Going through the material below, please gather all lines with the word "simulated" in them.

-- BEGIN Given information --

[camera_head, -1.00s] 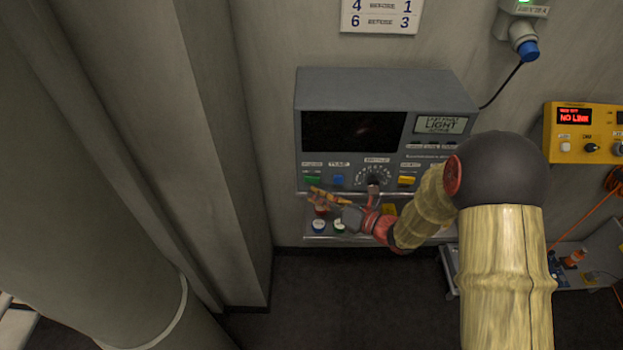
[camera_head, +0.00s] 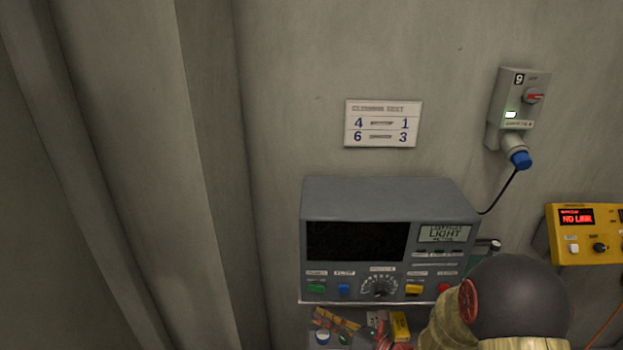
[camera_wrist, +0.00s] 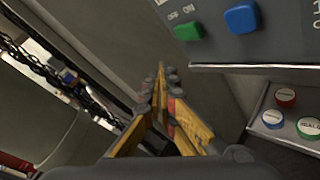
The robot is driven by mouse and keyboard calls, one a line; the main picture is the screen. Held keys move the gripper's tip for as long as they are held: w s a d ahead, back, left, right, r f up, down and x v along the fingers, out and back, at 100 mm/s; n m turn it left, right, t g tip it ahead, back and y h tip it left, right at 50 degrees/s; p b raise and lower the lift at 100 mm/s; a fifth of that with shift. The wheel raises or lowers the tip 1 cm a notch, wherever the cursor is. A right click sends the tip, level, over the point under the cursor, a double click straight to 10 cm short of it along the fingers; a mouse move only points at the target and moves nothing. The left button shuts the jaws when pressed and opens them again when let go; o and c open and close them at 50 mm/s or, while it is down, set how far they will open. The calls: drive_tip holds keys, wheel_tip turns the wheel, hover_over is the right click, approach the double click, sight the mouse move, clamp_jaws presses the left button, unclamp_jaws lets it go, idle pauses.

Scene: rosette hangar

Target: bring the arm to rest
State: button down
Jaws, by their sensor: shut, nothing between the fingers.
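My gripper (camera_head: 337,320) is at the bottom of the head view, below the front of the grey console (camera_head: 390,197). In the wrist view my gripper (camera_wrist: 160,97) shows its yellow fingers together, shut and empty. It points past the console's lower left corner. The console's green button (camera_wrist: 187,31) and blue button (camera_wrist: 241,19) are to the upper right of the fingers, apart from them. My arm's dark joint and tan link fill the lower right of the head view and hide part of the console's right side.
Below the console, a shelf holds round caps: red (camera_wrist: 285,96), blue (camera_wrist: 273,119) and green (camera_wrist: 309,128). A yellow NO LINK box (camera_head: 585,235) is at the right. A cable runs from the wall socket (camera_head: 515,115) to the console. A grey column stands at the left.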

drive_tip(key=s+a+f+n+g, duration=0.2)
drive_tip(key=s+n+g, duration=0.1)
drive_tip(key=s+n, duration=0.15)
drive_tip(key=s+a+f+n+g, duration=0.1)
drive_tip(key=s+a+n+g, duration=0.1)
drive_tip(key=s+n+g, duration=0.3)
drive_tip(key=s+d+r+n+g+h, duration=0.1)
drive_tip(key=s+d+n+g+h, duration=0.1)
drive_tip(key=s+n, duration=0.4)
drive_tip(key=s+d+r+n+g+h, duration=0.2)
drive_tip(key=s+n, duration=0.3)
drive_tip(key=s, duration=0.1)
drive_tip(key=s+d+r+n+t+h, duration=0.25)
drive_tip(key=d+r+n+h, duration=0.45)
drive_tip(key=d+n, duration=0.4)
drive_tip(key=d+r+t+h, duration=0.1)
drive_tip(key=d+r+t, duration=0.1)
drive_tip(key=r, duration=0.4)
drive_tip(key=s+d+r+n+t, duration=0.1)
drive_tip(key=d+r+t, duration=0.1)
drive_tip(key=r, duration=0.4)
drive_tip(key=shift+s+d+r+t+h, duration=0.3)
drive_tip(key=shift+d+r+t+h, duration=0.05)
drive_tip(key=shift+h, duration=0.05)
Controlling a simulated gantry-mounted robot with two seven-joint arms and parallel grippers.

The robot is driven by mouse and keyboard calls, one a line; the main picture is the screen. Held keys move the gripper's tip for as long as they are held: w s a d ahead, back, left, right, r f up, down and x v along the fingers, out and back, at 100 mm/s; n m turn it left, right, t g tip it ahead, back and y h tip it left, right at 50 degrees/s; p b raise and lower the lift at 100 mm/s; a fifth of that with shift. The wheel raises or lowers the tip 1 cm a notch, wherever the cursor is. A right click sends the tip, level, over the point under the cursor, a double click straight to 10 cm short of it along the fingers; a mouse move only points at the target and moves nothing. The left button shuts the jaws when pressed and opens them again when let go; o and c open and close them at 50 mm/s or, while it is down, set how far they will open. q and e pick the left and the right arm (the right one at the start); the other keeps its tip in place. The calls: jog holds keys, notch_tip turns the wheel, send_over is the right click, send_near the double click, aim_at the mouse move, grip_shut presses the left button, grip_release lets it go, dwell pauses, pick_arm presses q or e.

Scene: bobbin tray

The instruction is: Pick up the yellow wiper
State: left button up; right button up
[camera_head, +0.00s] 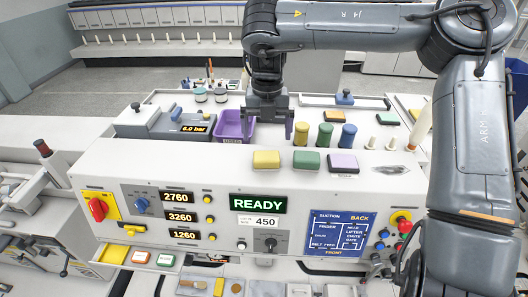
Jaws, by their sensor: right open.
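A yellow block (266,160), which may be the yellow wiper, lies on the front of the machine's light top, left of a green block (306,160) and a lilac-topped block (343,164). A smaller yellow piece (112,254) lies at the lower left; I cannot tell for certain which is the wiper. My right gripper (267,126) points down, open and empty, behind and above the yellow block, apart from it. Its fingers are beside the purple bin (231,126), partly covering it. My left gripper is not in view.
Yellow, green and blue spools (325,134) stand right of my right gripper. Pale pegs (370,143) and a clear packet (395,172) are farther right. A grey device (165,122) reading 6.0 bar stands left. The panel top left of the yellow block is clear.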

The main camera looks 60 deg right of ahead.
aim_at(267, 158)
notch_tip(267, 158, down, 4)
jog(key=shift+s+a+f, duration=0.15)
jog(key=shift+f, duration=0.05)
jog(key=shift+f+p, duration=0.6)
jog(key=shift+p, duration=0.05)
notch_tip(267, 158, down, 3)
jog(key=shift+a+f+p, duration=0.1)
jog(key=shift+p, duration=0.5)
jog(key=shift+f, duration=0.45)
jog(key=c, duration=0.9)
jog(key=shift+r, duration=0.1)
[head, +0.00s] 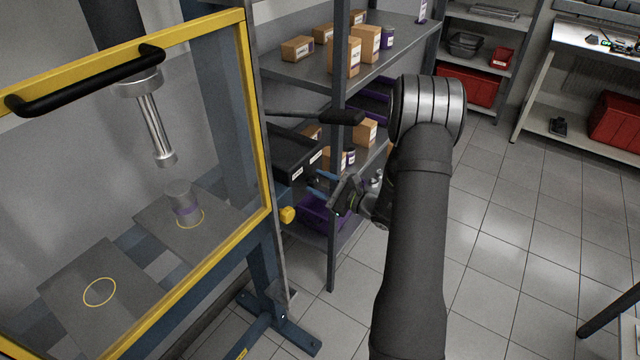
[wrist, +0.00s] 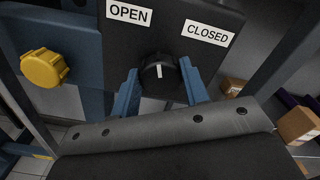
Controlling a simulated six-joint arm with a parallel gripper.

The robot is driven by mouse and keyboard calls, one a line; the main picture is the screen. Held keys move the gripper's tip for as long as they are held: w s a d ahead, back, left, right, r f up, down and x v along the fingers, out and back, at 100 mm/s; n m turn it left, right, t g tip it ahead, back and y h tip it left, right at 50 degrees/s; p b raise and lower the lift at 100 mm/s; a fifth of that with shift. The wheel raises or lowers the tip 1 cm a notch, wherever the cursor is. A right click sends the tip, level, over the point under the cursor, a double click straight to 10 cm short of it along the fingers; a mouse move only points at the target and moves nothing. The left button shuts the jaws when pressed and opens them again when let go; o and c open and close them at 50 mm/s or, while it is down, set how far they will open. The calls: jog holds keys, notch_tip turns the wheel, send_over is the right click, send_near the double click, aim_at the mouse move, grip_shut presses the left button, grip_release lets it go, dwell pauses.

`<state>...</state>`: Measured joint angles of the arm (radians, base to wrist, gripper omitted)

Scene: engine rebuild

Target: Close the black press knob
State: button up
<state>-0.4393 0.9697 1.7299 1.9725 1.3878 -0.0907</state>
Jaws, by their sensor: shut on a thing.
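The black press knob (wrist: 158,75) is in the middle of the wrist view, on a dark panel. Its white mark points up, between the OPEN label (wrist: 130,13) at upper left and the CLOSED label (wrist: 207,34) at upper right. My gripper (wrist: 160,84) has its blue fingers on either side of the knob and is shut on it. In the head view my gripper (head: 316,184) reaches to the black control box (head: 292,158) on the press's right side. The knob is too small or hidden to make out there.
A yellow knob (wrist: 44,68) sits left of the panel. The press's yellow-framed door (head: 258,110), with a black handle (head: 90,82), stands at left. A black lever (head: 330,116) juts out above the control box. Shelves with cardboard boxes (head: 367,43) stand close behind.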

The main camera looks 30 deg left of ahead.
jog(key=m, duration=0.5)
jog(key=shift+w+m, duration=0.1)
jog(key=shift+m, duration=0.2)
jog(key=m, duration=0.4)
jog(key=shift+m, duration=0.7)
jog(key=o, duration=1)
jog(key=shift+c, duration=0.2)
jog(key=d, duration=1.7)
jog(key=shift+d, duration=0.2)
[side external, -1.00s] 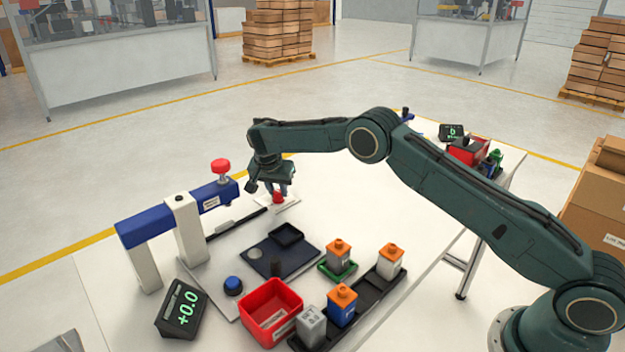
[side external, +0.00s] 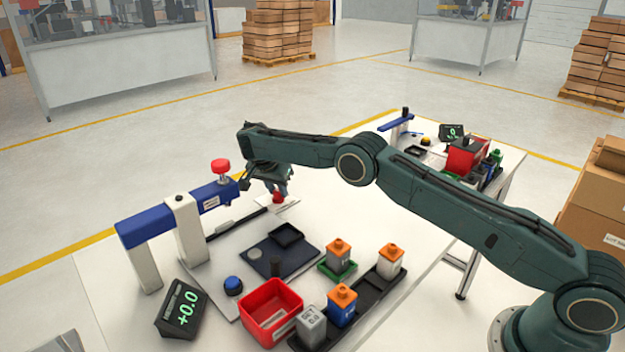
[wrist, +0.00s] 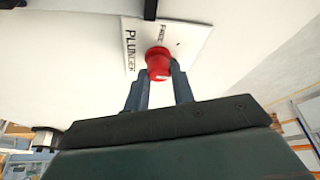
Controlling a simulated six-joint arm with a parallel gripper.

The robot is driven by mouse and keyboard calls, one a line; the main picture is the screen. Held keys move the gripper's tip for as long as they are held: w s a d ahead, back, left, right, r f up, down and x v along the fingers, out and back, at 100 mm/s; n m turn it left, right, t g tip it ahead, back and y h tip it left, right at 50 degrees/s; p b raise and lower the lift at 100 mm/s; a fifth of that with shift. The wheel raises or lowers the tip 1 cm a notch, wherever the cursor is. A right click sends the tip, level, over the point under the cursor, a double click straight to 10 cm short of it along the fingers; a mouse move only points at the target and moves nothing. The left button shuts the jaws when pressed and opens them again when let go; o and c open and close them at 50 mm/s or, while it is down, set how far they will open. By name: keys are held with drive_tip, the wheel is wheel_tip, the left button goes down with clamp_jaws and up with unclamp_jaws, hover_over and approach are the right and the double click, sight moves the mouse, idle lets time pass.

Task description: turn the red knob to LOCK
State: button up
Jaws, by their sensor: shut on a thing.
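The red knob (side external: 278,197) stands on a small white plate (side external: 293,206) at the far edge of the bench, right of the blue beam. My gripper (side external: 277,191) points down at it and is shut on it. In the wrist view the knob (wrist: 158,62) sits between my two finger ends. The plate (wrist: 190,42) there carries the word PLUNGER on one side and a short word, perhaps FREE, above the knob. The knob's pointer and any LOCK mark cannot be made out.
A blue beam (side external: 150,224) on white posts, with a red button-like cap (side external: 221,166), stands just left of my gripper. A red bin (side external: 271,303), a black rack (side external: 377,295) with capped blocks and a display (side external: 181,308) reading +0.0 are nearer the camera.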

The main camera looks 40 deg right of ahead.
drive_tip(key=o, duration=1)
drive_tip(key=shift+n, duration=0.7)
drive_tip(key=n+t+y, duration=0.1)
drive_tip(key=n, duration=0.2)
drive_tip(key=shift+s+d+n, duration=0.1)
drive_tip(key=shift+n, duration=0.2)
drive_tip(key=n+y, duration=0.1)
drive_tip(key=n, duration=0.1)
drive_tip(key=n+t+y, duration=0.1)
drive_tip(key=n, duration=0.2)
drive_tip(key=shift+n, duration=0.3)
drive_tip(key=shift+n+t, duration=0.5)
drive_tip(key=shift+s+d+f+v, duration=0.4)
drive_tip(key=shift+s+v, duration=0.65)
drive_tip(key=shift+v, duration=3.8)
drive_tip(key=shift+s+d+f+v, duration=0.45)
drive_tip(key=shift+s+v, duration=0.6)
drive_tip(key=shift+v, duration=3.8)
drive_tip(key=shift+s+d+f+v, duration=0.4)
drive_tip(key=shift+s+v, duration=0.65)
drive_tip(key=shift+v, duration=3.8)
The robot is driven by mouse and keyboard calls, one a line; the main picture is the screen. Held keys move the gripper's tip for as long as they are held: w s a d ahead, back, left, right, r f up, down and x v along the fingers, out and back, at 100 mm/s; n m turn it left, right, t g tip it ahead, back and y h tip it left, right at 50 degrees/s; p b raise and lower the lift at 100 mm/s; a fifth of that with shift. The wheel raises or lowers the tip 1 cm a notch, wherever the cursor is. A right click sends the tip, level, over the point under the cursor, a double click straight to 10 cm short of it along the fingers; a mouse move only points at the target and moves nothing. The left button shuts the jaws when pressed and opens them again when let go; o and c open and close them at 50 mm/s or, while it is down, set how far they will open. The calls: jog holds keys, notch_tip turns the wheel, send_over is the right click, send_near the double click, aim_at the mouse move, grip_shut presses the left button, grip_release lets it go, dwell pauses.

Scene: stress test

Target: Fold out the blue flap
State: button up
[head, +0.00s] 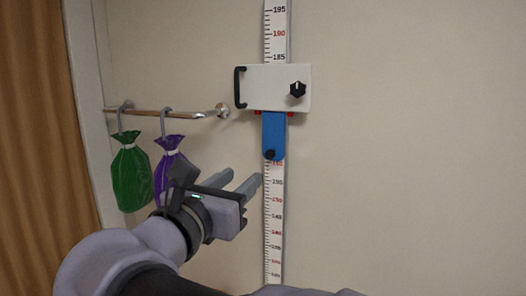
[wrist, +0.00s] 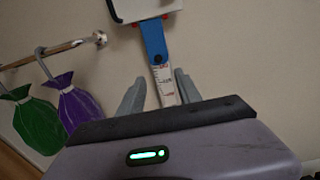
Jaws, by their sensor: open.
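The blue flap (head: 273,134) hangs down flat along the ruler, below a white slider block (head: 277,82), with a dark knob (head: 270,154) at its lower end. In the wrist view the flap (wrist: 154,40) is above my fingers, its knob (wrist: 158,59) near its bottom. My gripper (head: 256,180) is open, its two grey fingers apart and pointing towards the ruler just below the flap. In the wrist view my gripper (wrist: 158,90) has the ruler showing between its fingers, with nothing held. I cannot tell whether the fingers touch the ruler.
The vertical ruler (head: 274,220) is mounted on the wall. The block carries a black handle (head: 240,87) and a black knob (head: 297,89). A metal rail (head: 180,114) at left holds a green bag (head: 131,177) and a purple bag (head: 166,160). The wall at right is clear.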

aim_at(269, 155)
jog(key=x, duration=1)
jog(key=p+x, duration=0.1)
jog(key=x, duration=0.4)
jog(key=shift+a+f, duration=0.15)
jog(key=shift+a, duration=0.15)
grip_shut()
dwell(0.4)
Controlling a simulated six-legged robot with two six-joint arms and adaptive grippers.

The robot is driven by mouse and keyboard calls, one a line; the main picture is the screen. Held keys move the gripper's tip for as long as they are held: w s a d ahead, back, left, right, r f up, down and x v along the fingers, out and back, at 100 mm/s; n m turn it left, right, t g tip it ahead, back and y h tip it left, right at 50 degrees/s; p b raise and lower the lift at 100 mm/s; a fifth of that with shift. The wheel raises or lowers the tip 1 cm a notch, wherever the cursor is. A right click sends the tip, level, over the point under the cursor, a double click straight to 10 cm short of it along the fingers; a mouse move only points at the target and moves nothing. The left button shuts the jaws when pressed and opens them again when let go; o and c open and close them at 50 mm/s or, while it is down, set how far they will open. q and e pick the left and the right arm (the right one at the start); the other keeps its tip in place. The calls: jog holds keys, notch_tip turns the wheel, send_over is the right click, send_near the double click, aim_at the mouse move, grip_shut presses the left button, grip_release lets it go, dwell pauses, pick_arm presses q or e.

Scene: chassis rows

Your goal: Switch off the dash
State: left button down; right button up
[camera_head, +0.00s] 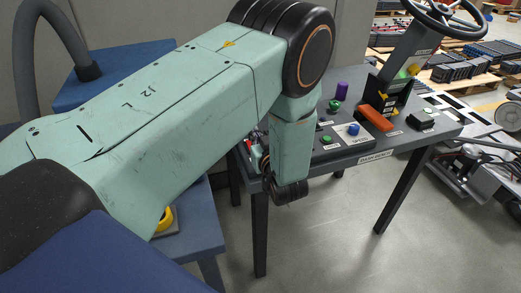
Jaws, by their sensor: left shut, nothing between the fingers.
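The dash stands as a dark bench (400,143) with a lettered label on its front edge. On it is a control panel (338,146) with a green button (327,139) and a blue knob (353,129) on a white plate. My left arm reaches in from the left and bends down in front of the bench's left part. My left gripper (291,192) is at its lower end, near the bench's front edge, shut and empty; its fingers are hard to make out. The arm hides part of the panel. I cannot tell whether any control is on or off. My right gripper is out of view.
An orange-red block (375,118), a purple cylinder (342,88) and a black steering wheel (447,14) on a column are on the bench. Small red and white parts (256,155) show left of my forearm. Vehicle chassis parts (476,180) stand at right. The floor before the bench is clear.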

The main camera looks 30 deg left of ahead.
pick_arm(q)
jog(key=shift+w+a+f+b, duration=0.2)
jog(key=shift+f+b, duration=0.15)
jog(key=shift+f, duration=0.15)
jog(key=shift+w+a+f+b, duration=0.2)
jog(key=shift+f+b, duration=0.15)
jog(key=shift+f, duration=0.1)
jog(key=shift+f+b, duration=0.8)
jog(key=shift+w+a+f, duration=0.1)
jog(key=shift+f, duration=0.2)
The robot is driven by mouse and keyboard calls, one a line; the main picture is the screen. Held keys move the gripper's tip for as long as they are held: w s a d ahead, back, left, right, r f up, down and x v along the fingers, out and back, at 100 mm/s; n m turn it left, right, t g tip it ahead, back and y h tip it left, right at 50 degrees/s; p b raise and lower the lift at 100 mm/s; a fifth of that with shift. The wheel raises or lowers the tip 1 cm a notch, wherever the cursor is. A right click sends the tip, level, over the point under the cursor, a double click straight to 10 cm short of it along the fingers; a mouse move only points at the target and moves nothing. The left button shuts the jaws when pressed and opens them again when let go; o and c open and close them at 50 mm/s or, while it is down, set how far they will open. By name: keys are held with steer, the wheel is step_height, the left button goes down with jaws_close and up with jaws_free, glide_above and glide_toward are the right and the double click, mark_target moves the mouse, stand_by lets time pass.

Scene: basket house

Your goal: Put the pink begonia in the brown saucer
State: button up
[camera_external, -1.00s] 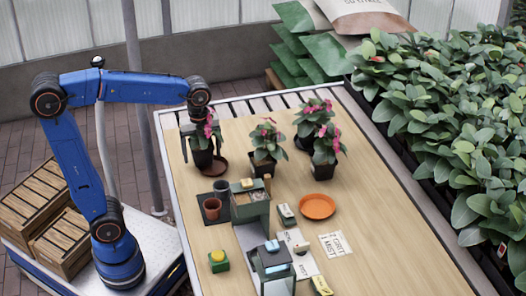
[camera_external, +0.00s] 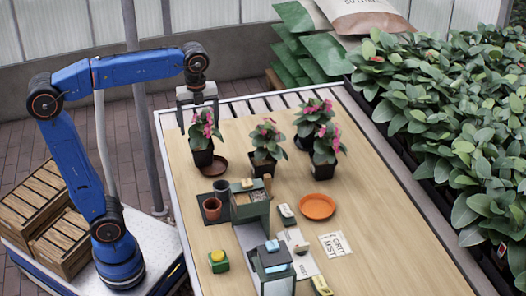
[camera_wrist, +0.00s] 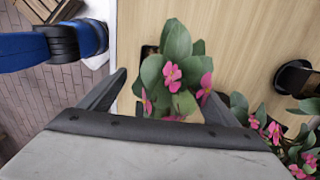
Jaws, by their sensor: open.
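Several pink-flowered plants in dark pots stand on the table. The leftmost plant (camera_external: 203,157) is upright, its pot overlapping the left part of the brown saucer (camera_external: 219,167) in the outside view. I cannot tell whether the pot stands in the saucer or beside it. My gripper (camera_external: 199,124) is open and empty above this plant, its fingers pointing down. In the wrist view, pink flowers and leaves (camera_wrist: 172,75) show between and beyond my open fingers (camera_wrist: 160,90). The brown saucer is not clearly visible there.
Other pink-flowered plants (camera_external: 267,147) (camera_external: 325,149) stand to the right. An orange saucer (camera_external: 318,207) lies front right. Small pots (camera_external: 211,205), a green-grey stand (camera_external: 249,208) and a yellow-topped green box (camera_external: 218,261) are in front. The table's right side is mostly clear.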

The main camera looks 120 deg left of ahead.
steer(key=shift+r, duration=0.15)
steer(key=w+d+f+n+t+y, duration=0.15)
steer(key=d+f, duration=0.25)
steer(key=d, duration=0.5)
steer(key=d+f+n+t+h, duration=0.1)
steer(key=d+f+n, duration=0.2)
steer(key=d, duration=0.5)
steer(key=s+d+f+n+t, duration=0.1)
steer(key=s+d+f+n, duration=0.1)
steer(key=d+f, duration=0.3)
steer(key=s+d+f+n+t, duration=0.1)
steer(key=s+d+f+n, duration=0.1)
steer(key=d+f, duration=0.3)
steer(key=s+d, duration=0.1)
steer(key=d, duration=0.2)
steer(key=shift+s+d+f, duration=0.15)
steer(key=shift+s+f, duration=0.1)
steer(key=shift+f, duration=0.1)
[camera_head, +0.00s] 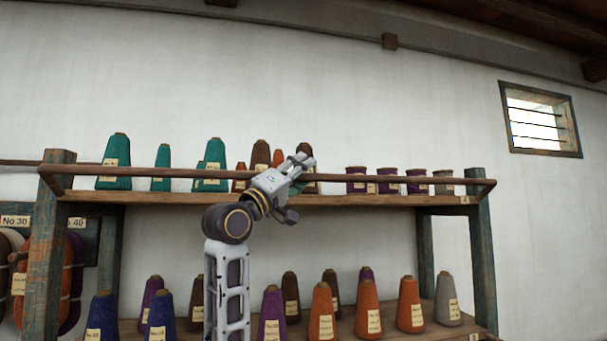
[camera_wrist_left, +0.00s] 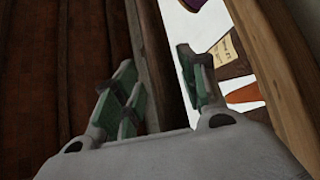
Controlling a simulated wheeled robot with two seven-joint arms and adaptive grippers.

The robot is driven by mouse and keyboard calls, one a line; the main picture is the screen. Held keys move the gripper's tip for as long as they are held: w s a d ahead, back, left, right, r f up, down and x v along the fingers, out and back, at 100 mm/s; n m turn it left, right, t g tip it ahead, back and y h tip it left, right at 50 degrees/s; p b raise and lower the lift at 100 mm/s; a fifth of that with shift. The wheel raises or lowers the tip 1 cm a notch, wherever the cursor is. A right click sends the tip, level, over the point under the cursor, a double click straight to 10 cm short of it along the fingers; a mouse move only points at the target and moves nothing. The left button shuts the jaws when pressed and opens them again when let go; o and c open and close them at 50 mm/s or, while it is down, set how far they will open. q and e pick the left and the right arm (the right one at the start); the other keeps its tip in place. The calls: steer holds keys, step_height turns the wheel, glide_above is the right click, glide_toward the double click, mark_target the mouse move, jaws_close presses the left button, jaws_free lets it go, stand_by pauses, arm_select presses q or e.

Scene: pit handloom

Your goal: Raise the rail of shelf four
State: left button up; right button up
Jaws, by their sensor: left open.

-- END Given information --

**Solution**:
Controlling a simulated gantry-mounted robot with two seven-joint arms and parallel grippers.
Controlling a simulated six-joint arm with a parallel gripper.
Controlling a simulated six-joint arm with a parallel gripper.
Controlling a simulated six-legged robot with two six-joint arms and adaptive grippers.
Controlling a simulated wheeled robot with two seven-joint arms and adaptive grippers.

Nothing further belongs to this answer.